1. Foster respect. Successful teams go to great lengths to foster cultures of respect, a value that transcends fields and clubhouses. A positive and humble perspective also helps high-performing teams in businesses, and even boardrooms, endure challenging circumstances.

"Ability may get you to the top, but it takes character to keep you there," longtime UCLA basketball coach John Wooden wrote in "They Call Me Coach."

At Origin Investments, that culture starts with my partner, co-CEO Michael Episcope. We respect each other's vision, responsibilities and decisions and don't let differences become issues that affect our team or goals. The culture extends to all levels; all opinions are respected and encouraged. This comes with the responsibility of being data-driven with opinions.

2. Love the game. Top teams in sports and business share a passion for doing things the right way, or, as countless athletes have put it, "the way the game is supposed to be played." They give their best efforts every time, regardless of whether a title is on the line, out of their passion and love for the game. This philosophy informs every deal we do and project we manage.

Our commitment to invest in regional offices and develop industry-leading technology exemplifies what is necessary to build a winning private equity real estate platform.

3. Be centered on excellence. "Gentlemen, we will chase perfection," coach Vince Lombardi said in his first team meeting as Green Bay Packers coach, "knowing full well we will not catch it, because nothing is perfect. But we are going to relentlessly chase it, because in the process, we will catch excellence. I am not remotely interested in just being good."

In assembling our team of asset managers and acquisition experts, we looked for people who strive to master and grow with their roles. They're aware of their performance, and their truest competition is against themselves.

Sports teams and companies have to work to attract the best talent. Often times, the best players go to one organization over another because of a superior leader. People want to work for great leaders, and teams and companies need those leaders.

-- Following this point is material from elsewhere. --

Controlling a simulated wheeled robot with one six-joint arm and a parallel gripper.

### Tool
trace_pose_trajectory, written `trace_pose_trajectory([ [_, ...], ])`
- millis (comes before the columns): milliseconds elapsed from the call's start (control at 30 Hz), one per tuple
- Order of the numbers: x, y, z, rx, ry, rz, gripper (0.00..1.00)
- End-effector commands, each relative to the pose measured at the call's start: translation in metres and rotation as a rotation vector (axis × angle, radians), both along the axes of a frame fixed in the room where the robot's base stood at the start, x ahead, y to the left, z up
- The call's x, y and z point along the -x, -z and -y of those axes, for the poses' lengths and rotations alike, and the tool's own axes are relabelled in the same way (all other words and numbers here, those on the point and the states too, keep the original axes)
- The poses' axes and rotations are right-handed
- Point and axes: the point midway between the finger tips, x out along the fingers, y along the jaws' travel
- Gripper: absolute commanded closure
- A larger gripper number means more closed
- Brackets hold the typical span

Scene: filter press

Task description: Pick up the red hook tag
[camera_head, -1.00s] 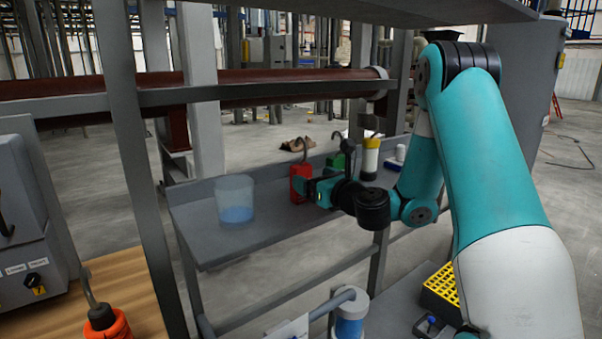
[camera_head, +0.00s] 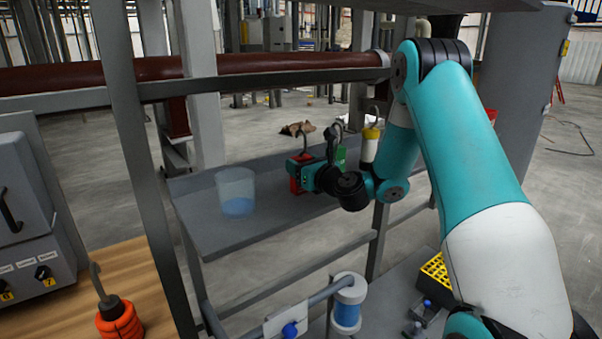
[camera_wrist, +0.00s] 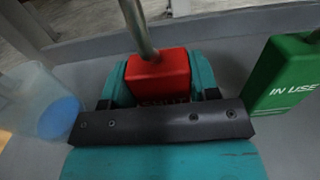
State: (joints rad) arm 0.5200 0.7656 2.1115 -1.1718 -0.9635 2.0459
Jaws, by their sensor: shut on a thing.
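The red hook tag (camera_wrist: 160,76) is a red block with a grey metal hook rising from its top. In the wrist view it sits between the teal fingers of my gripper (camera_wrist: 158,84), which are shut on it. Its lower face and part of its lettering are hidden by the gripper's dark bar. In the head view the red tag (camera_head: 296,184) shows only partly behind my gripper (camera_head: 304,174), at the grey shelf. I cannot tell whether it still touches the shelf.
A clear cup with blue contents (camera_head: 236,192) stands left on the shelf (camera_head: 200,225). A green hook tag (camera_wrist: 287,75) marked "IN USE" is close on the right. A grey upright and rail frame the shelf.

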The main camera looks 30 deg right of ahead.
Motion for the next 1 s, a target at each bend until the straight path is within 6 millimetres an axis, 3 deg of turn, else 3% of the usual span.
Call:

4. Find value where others don't
. The Chicago Blackhawks had to reassemble their squad after each of their three Stanley Cup victories. Despite a hard salary cap, they managed to retain core players such as Jonathan Toews and fill in departures with underappreciated players. That's an inspiration in development, where the best opportunities come in identifying an undervalued prospect and executing a turnaround plan.

That's exactly what we did in 2013 when we bought Lux24, a condominium project in Chicago's West Loop, in a foreclosure deal. We identified what our team felt were solvable problems and, less than three years later, we more than doubled the $16.75 million acquisition price when we sold it for $35 million.

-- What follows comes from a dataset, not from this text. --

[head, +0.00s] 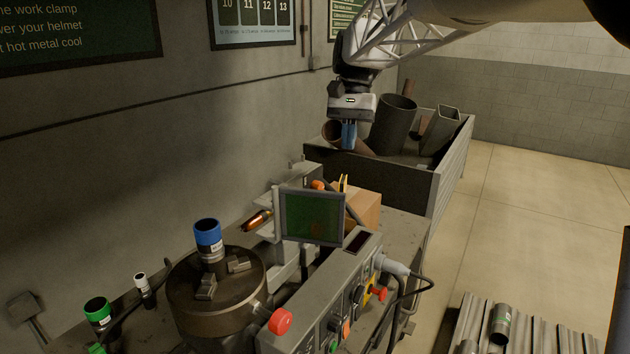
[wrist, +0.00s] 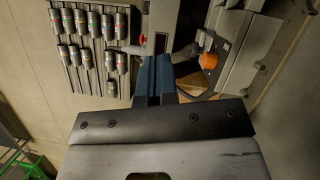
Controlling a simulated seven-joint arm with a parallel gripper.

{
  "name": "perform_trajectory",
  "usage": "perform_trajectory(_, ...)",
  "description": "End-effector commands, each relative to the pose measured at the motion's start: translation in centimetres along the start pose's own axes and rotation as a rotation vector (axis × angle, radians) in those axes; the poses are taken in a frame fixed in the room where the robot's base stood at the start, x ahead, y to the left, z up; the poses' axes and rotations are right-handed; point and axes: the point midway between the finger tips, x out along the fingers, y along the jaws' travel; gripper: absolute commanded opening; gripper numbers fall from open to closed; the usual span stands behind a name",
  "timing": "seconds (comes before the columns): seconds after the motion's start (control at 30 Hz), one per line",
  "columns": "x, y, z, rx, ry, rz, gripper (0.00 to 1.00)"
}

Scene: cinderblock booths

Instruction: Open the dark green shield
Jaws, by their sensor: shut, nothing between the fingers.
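The dark green shield (head: 313,218) is a framed see-through panel in the head view. It stands upright beside the grey control box of the machine on the bench. My gripper (head: 349,148) is above and behind the shield in the head view, well apart from it, with its blue fingers pointing down. In the wrist view the fingers (wrist: 154,66) are together and hold nothing. I cannot make out the shield surely in the wrist view.
A round chuck (head: 217,290) with a blue-topped cylinder (head: 208,236) stands in front. A red knob (head: 280,321) and the control box (head: 325,300) are near it. A cardboard box (head: 362,206) sits behind the shield. A scrap bin (head: 392,178) stands at the back; cylinders lie on a rack (wrist: 77,50).

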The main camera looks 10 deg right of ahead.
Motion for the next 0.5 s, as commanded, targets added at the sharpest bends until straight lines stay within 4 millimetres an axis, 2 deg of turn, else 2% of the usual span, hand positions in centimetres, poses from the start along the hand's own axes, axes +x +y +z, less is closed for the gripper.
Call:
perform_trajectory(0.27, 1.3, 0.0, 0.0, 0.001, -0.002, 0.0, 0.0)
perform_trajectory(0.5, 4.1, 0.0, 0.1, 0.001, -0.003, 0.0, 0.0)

5. Embrace unconventional wisdom. In 1989, the Dallas Cowboys turned heads when they traded Herschel Walker, the team's marquee player. The strategy allowed coach Jimmy Johnson to stockpile the draft picks that built the foundation of a football dynasty--the consistent winners who inspired the young LeBron James to excel in football as well as basketball.

When Michael and I decided to build a firm that partnered directly with individual investors, we made unorthodox moves to build a pioneering technology platform that could deliver results at scale. It wouldn't have succeeded if we didn't share the Cowboys' concept of a commitment to a bold plan.

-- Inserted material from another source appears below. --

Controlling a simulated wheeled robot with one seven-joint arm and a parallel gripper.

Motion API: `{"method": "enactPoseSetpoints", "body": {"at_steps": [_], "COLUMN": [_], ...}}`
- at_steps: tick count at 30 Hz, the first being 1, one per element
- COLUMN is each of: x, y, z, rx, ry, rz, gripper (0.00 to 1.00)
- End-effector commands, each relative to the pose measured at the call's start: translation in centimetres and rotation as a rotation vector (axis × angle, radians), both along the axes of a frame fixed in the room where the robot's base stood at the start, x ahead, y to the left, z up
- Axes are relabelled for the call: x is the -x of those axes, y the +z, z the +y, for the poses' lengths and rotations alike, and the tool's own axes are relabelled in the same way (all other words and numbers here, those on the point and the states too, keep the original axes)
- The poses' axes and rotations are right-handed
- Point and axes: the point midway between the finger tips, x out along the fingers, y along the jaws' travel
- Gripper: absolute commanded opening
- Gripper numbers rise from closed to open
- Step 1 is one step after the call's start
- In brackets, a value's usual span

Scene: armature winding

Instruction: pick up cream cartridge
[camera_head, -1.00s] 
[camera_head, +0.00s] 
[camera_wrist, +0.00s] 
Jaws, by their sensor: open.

6. Stay focused. It's easy to miss opportunities if you're not attentive, a lesson driven home by legendary coach Phil Jackson.

"Most of us spend the bulk of our time caught up in thoughts of the past or the future--which can be dangerous if your job is winning basketball games," Jackson wrote in his memoir "Eleven Rings." "Basketball takes place at such a lightning pace that it's easy to make mistakes and get obsessed with what just happened or what might happen next, which distracts you from the only thing that really matters--this very moment."

This "head in the game" mentality is critical in real estate, where it's possible to miss a provision of a deal, or re-evaluate a strategy in a changing business environment, that can have major consequences.

7. Make it happen. High-performing teams persist despite the obstacles.

"In order to be a winner," Duke coach Mike Krzyzewski wrote in "Leading With the Heart," "You have to look for ways of getting things done and not for reasons why things can't be done. People who live with excuses have things that can't be done hovering around them all the time."

At Origin, Michael and I built, hired and funded a world-class team, and created a proprietary technology infrastructure, because we believed that the market would recognize the value of these assets and they would attract clients. We had to build both first, based on our belief in ourselves and the outcome. So we made it happen through conviction, perseverance and commitment to our vision.